* Begin *

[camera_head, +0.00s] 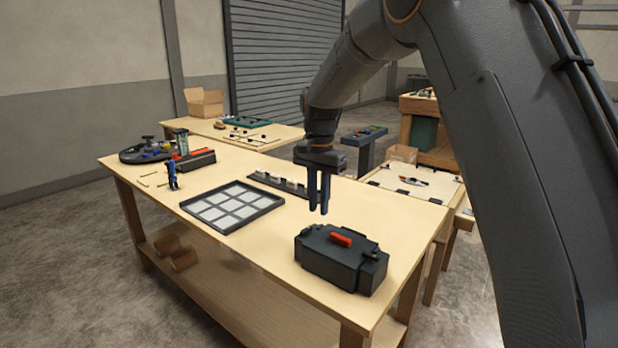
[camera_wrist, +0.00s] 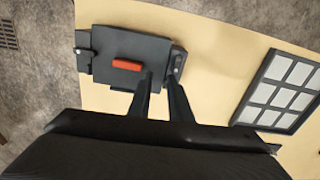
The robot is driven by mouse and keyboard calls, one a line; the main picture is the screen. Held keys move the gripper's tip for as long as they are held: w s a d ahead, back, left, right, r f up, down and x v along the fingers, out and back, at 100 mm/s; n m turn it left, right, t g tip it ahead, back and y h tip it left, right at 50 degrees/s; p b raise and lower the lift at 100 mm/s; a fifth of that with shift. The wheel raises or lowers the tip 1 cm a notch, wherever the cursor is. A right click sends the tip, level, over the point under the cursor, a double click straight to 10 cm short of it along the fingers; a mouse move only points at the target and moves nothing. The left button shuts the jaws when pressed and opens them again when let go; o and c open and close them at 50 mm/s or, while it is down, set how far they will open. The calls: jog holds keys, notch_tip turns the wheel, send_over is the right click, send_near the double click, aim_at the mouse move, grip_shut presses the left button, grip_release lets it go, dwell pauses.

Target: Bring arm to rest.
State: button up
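My gripper (camera_head: 319,208) hangs over the workbench, fingers pointing down, above and behind the dark console box. The two fingers stand a little apart with nothing between them; the gap also shows in the wrist view (camera_wrist: 161,82). The dark console box (camera_head: 330,266) with a red-orange bar (camera_head: 341,240) on top sits near the right front end of the bench. In the wrist view the box (camera_wrist: 112,47) and its red bar (camera_wrist: 127,65) lie beyond the fingertips, apart from them. My arm is bent, reaching out over the bench.
On the workbench (camera_head: 260,245) lie a black-framed tray of pale squares (camera_head: 264,205), a dark strip with small parts (camera_head: 260,178), a blue upright tool (camera_head: 172,176) and a dark round holder (camera_head: 140,155). Other tables stand behind. Bare wood separates the tray and box.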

* End *

Exercise — Restate the whole listing above exactly, please, omitting every image.

Output for this exercise —
[camera_head, +0.00s] 
[camera_wrist, +0.00s] 
The robot is driven by mouse and keyboard calls, one a line; the main picture is the screen. Held keys move the gripper's tip for as long as they are held: w s a d ahead, back, left, right, r f up, down and x v along the fingers, out and back, at 100 mm/s; n m turn it left, right, t g tip it ahead, back and y h tip it left, right at 50 degrees/s; p b raise and lower the lift at 100 mm/s; a fifth of that with shift. The wheel raises or lowers the tip 1 cm a notch, wherever the cursor is. A right click sends the tip, level, over the point under the cursor, a double click straight to 10 cm short of it along the fingers; a mouse move only points at the target and moves nothing. The left button shuts the jaws when pressed and opens them again when let go; o and c open and close them at 50 mm/s or, while it is down, set how far they will open. The calls: jog holds keys, notch_tip turns the wheel, send_over is the right click, send_near the double click, aim_at the mouse move, grip_shut presses the left button, grip_release lets it go, dwell pauses.

Target: Bring arm to rest.
State: button up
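My gripper (camera_head: 319,208) hangs over the workbench, fingers pointing down, above and behind the dark console box. The two fingers stand a little apart with nothing between them; the gap also shows in the wrist view (camera_wrist: 161,82). The dark console box (camera_head: 330,266) with a red-orange bar (camera_head: 341,240) on top sits near the right front end of the bench. In the wrist view the box (camera_wrist: 112,47) and its red bar (camera_wrist: 127,65) lie beyond the fingertips, apart from them. My arm is bent, reaching out over the bench.
On the workbench (camera_head: 260,245) lie a black-framed tray of pale squares (camera_head: 264,205), a dark strip with small parts (camera_head: 260,178), a blue upright tool (camera_head: 172,176) and a dark round holder (camera_head: 140,155). Other tables stand behind. Bare wood separates the tray and box.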

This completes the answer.